I am attempting to build a data profiling tool for an SQL database, that can read a variable amount of tables with an uneven number of columns in each table. The workflow should then be able to run a set of operations on each column (count blanks, count distinct, etc...) and output the results for each column into an Excel spreadsheet or similar.
I have done some testing with the input and dynamic input tools, and arrived at the workflow underneath. As you can see, there is an input node that retrieves the user-defined field and table-names in the database, and feeds them into a dynamic input node that loops through all fields and tablenames.
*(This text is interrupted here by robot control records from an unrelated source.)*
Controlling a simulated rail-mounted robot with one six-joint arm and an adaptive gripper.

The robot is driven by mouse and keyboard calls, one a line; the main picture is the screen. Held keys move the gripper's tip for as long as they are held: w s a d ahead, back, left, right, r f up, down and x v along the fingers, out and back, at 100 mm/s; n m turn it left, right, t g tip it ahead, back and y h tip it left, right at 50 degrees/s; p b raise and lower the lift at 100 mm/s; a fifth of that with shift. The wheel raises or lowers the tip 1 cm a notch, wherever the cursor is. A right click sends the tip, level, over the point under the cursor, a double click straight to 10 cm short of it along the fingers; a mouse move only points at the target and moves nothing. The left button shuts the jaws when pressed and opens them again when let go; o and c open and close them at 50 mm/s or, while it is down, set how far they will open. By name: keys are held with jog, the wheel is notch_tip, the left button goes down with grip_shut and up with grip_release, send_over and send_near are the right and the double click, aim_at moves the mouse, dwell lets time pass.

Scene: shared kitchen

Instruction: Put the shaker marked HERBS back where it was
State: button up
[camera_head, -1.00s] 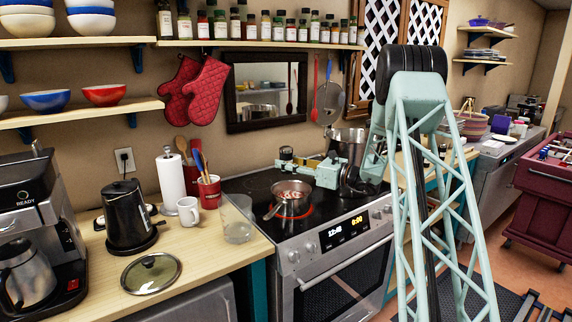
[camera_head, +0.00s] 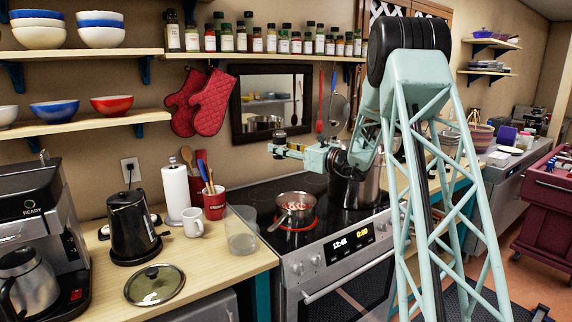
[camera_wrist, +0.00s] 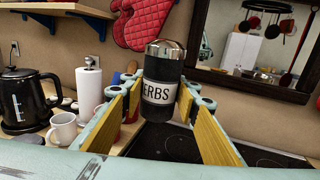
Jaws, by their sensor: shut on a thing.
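A row of spice jars (camera_head: 270,42) stands on the upper wall shelf (camera_head: 240,56).
A pan with food (camera_head: 294,212) sits on a glowing red burner, a tall steel pot (camera_head: 360,185) to its right. A mirror (camera_head: 268,102) and red oven mitts (camera_head: 212,105) hang behind. A kettle (camera_head: 130,228), mug (camera_head: 192,225) and lid (camera_head: 154,285) occupy the left counter.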

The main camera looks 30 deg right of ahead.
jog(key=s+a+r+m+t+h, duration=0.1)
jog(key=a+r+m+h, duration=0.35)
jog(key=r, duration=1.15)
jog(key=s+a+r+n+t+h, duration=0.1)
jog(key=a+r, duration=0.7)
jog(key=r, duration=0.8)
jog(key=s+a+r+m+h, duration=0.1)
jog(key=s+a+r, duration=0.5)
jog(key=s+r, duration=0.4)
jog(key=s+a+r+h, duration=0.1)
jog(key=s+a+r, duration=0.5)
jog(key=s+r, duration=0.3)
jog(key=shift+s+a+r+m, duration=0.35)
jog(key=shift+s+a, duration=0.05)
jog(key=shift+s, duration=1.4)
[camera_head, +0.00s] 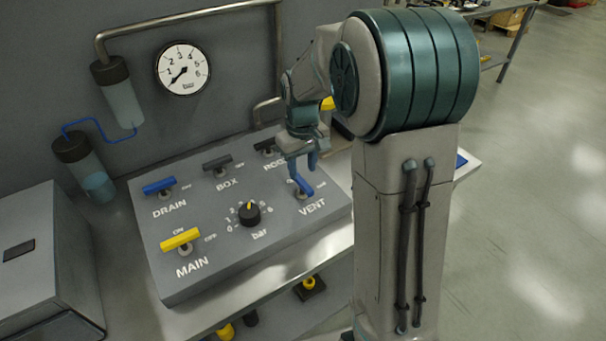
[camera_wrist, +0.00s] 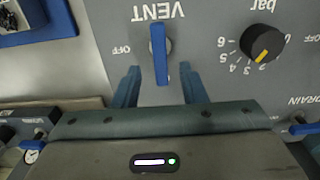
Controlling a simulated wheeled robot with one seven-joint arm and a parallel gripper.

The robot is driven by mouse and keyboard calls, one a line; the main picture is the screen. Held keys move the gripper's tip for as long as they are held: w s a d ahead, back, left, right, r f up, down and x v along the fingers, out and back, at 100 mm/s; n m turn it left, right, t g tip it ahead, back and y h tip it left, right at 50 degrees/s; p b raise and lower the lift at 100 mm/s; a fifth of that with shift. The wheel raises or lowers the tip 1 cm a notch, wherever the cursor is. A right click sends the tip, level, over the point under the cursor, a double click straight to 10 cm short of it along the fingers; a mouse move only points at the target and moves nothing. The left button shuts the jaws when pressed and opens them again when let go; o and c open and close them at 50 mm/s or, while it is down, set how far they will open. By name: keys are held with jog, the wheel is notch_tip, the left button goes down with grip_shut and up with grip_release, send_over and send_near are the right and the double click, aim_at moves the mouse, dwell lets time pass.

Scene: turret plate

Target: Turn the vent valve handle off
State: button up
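The vent valve handle (camera_head: 302,186) is a short blue lever at the right of the grey panel, above the word VENT. In the wrist view the handle (camera_wrist: 159,55) points away from the VENT lettering, toward my gripper. The OFF label (camera_wrist: 121,50) sits to one side of it, and the lever does not point at it. My gripper (camera_head: 303,162) is over the panel at the handle. In the wrist view its two blue fingers (camera_wrist: 158,78) are open, one each side of the lever's free end, with gaps on both sides. Whether the fingertips reach down to lever height is unclear.
The black bar knob (camera_head: 249,214) stands left of the vent handle. The blue drain (camera_head: 159,186), yellow main (camera_head: 180,239) and dark box (camera_head: 217,164) handles share the panel (camera_head: 290,232). A black handle behind is partly hidden by my arm. A pressure gauge (camera_head: 183,68) hangs on the wall.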

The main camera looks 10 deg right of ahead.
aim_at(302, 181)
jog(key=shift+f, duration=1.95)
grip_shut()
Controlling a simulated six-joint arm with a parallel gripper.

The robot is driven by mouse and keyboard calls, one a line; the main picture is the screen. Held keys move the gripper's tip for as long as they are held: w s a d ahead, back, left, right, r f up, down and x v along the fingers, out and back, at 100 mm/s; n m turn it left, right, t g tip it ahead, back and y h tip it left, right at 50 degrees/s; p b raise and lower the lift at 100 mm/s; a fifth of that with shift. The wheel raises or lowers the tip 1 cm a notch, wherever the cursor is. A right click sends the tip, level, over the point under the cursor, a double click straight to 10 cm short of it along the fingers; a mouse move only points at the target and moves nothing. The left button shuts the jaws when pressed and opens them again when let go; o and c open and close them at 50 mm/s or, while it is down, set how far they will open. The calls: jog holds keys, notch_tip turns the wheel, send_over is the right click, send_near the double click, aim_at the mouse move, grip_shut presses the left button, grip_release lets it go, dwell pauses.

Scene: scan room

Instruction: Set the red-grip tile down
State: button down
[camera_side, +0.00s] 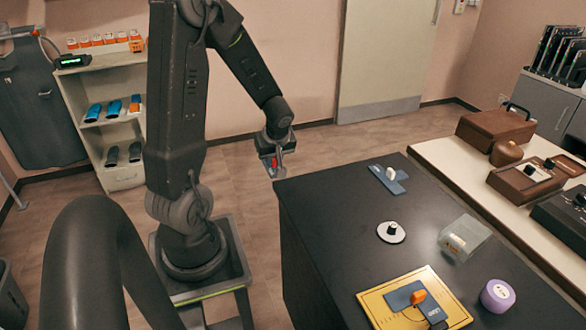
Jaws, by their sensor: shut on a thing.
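My gripper (276,158) is shut on the red-grip tile (273,168), a small grey tile with a red grip. It holds the tile in the air by the far left corner of the black table (335,205), seemingly just off its edge. Part of the tile is hidden by the jaws. On the table, a blue-grey tile with a white grip (388,178) lies near the far edge. A yellow board (378,305) at the near side bears a grey tile with an orange grip (405,296).
A white disc with a black knob (391,232), a clear box (465,238) and a purple round container (497,295) stand on the table. The table's left part is bare. A white counter (450,165) with brown cases runs along the right. A shelf (110,115) stands behind at left.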

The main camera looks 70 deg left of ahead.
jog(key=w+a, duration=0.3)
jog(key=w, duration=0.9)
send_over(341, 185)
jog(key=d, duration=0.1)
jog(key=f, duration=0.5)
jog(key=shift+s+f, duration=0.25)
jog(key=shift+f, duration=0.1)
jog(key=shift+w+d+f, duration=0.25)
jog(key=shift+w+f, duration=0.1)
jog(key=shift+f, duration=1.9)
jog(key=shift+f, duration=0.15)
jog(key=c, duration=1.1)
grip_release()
However, when I try to link this up to anything else, I get trouble with several error messages, as well as the fact that I cannot find a way to dynamically feed the output from my dynamic input node into a formula node.
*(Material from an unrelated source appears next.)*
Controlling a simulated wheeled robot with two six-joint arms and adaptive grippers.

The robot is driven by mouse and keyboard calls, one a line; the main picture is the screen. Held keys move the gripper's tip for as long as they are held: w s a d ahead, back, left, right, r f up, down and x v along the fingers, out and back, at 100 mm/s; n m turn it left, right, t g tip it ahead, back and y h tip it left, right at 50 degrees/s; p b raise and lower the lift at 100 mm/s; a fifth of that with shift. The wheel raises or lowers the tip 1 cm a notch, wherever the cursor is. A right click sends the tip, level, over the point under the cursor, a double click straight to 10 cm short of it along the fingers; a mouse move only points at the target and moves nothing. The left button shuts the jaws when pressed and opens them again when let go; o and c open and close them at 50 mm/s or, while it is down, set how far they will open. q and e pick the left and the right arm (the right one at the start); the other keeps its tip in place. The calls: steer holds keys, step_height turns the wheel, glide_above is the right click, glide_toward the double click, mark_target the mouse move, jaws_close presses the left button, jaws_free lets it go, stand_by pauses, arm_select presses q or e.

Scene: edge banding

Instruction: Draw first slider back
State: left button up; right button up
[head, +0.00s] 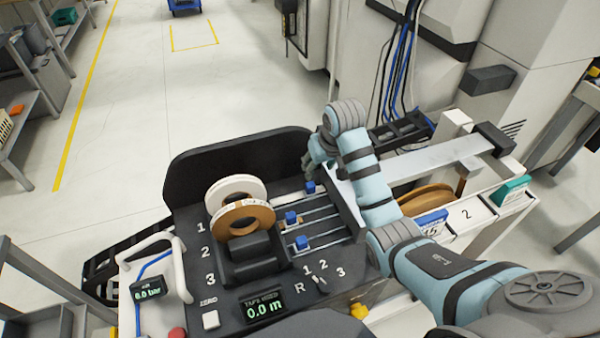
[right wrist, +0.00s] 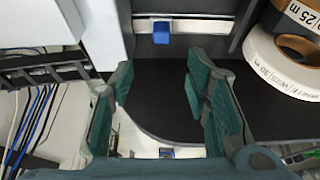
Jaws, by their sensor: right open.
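The first slider is a blue block (head: 310,187) on the farthest rail of the dark panel, right of the tape rolls. A blue slider on a metal rail, apparently this one, shows in the right wrist view (right wrist: 162,34), beyond the fingertips. My right gripper (head: 312,165) hangs just behind the first slider in the head view. Its green fingers (right wrist: 160,82) are open, with nothing held between them. The second slider (head: 291,218) and third slider (head: 302,243) sit on the nearer rails. My left gripper is not in view.
A white tape roll (head: 236,188) and a brown tape roll (head: 243,218) stand left of the rails. A dark curved guard (head: 225,157) rises behind the panel. A display (head: 263,307) reads 0.0 m. Cables (right wrist: 35,115) hang left in the wrist view.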

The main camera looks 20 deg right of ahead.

Is there anything I have overlooked in how to do this, or any alternatives that would be more sensible to make my dynamic profiling tool?
Hi,
Solved! Go to Solution.
Interesting idea - will play with at Lunch
Think you might need to be careful around different field types. I think you might need a couple of different paths for each of the type.
Attached my lunchtime playing.
You need to cast everything a fixed type then you are ok.
I cast both TableName and ColumnName in SQL to a nvarchar(256).
The value I cast to a 2048 block string. One optimsation would be to read max length needed from the input columns and set that.
The template query I used was:
Select CONVERT(NVARCHAR(256), '[GLOBAL_Matter]') TableName, CONVERT(NVARCHAR(256), '[CaseCategory_ID]') ColumnName, CONVERT(NVARCHAR(2048), [GLOBAL_Matter].[CaseCategory_ID],120 ) Value From [GLOBAL_Matter]
I adjusted the SQL table column query to:
select '[' + TABLE_SCHEMA + '].[' + TABLE_NAME +']' TableName, '[' + COLUMN_NAME + ']' ColumnName, DATA_TYPE, CHARACTER_MAXIMUM_LENGTH, NUMERIC_PRECISION from INFORMATION_SCHEMA.COLUMNS
By surrounding with [] I think safer for this one.
Hope this helps!
Thanks for your advice! This seems a good step closer to a solution. However, I keep getting an error message in relation to the [Global_Matter]. Any thoughts?
Was just the sample table I used.
Have amended to:
select CONVERT(NVARCHAR(256), 'INFORMATION_SCHEMA.COLUMNS') TableName,
CONVERT(NVARCHAR(256), 'COLUMN_NAME') ColumnName,
CONVERT(NVARCHAR(256), COLUMN_NAME, 120) Value
from INFORMATION_SCHEMA.COLUMNS
You will need to change connection strings in both input and dynamic input (as points to my laptops local SQL Server)
Otherwise should work out of the box now I hope